At the other end of the age scale, what would prepare children for life? Possibly more engagement with the adult world, with formal schooling more integrated with activities learning how to care for the world they are inheriting – extended internships.

And if we improve quality of life, what does that mean? There are common indicators like infant mortality, days spent sick, adequate nutrition, access to clean water, and the like. Beyond that, some of us like extreme sports, some entertainment, and others have hobbies. Doubtless, some will also be troubled with substance abuse, marital problems, and personal issues, just as today – or 100 years ago. And the world will still have some form of wars and disputes. Utopias are mirages, but maybe we can figure out how to restrain our strife so that we don’t destroy the planet with it.

But a very significant social shift is apt to be toward more community-centered social units and toward more personal responsibility for those around us and for the planet. That is a prescription for building a new “middle class” on a different basis, beginning where we are with what we have.

To do this we need a major movement in communities to develop clarity of thinking about where we are going and how to resolve our problems getting there. This new world promises to be one in which life is often disrupted by storms, flooding, draught, fire, etc. Creating communities that are both physically and socially robust in recurring disasters is also going to shape how we socially evolve.

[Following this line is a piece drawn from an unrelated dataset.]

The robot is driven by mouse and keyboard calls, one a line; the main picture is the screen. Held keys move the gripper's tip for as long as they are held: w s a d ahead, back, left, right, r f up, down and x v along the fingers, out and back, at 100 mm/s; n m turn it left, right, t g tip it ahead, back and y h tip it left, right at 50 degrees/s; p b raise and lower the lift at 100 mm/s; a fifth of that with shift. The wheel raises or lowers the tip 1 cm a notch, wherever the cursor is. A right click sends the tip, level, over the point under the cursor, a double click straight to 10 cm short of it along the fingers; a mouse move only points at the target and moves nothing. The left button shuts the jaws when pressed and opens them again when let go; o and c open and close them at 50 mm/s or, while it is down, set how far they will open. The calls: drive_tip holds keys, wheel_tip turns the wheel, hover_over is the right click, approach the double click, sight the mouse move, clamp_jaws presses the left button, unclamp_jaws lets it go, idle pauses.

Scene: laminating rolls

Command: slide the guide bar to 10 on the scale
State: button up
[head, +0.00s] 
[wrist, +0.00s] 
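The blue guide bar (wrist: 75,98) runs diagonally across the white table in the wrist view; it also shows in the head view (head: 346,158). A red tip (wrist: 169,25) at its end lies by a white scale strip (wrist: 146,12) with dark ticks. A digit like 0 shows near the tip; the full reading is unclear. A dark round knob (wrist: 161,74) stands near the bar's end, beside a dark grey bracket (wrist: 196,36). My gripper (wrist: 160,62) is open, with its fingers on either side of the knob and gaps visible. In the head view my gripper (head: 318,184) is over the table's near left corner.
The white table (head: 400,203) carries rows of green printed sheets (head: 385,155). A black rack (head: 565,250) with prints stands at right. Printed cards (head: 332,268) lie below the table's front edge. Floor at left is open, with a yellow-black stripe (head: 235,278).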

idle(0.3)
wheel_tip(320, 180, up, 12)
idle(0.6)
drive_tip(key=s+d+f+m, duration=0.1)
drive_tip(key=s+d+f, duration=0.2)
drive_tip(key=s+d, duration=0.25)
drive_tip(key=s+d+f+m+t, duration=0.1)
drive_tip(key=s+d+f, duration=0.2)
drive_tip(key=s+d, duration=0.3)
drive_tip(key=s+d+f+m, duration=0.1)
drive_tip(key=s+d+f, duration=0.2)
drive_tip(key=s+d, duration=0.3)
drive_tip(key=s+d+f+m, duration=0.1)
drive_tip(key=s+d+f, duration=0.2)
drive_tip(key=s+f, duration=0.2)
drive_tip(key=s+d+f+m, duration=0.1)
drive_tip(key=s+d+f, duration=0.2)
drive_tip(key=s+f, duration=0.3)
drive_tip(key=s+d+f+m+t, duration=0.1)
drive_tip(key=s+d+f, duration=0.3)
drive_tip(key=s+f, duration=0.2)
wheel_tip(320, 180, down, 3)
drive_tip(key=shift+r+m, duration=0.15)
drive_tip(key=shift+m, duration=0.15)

To make this transformation, we need to use our “optimism biases” wisely. Optimism bias is underestimating risks of negative events – thinking that “it” can’t happen to me. Tali Sharot and other researchers on optimism bias consider it to be psychologically necessary for our survival. In bad circumstances it motivate us to persist with difficult challenges.

However, optimism bias also creates euphoric bubbles, and an inclination to ignore facts that pop them. Consequently, we ignore evidence until crisis envelops us. Tali Sharot notes how a double case of this led to the misery of WWII. Stalin, trusting that Hitler would not invade the Soviet Union, ignored intelligence that nailed the exact date. In turn, Hitler in his exuberance blew off warnings that the invasion would be, not easy, but a slog in a bitter cold winter.

In retrospect, maybe Hitler and Stalin deserved each other, but the rest of us deserved better than to be dragged into the consequences of their psychoses. With pragmatic effort, we can make a positive vision triumph over misplaced nostalgia for a world that is going away. And that is why we propose a vision of better living, using less through “vigorous learning organizations” that employ Compression Thinking.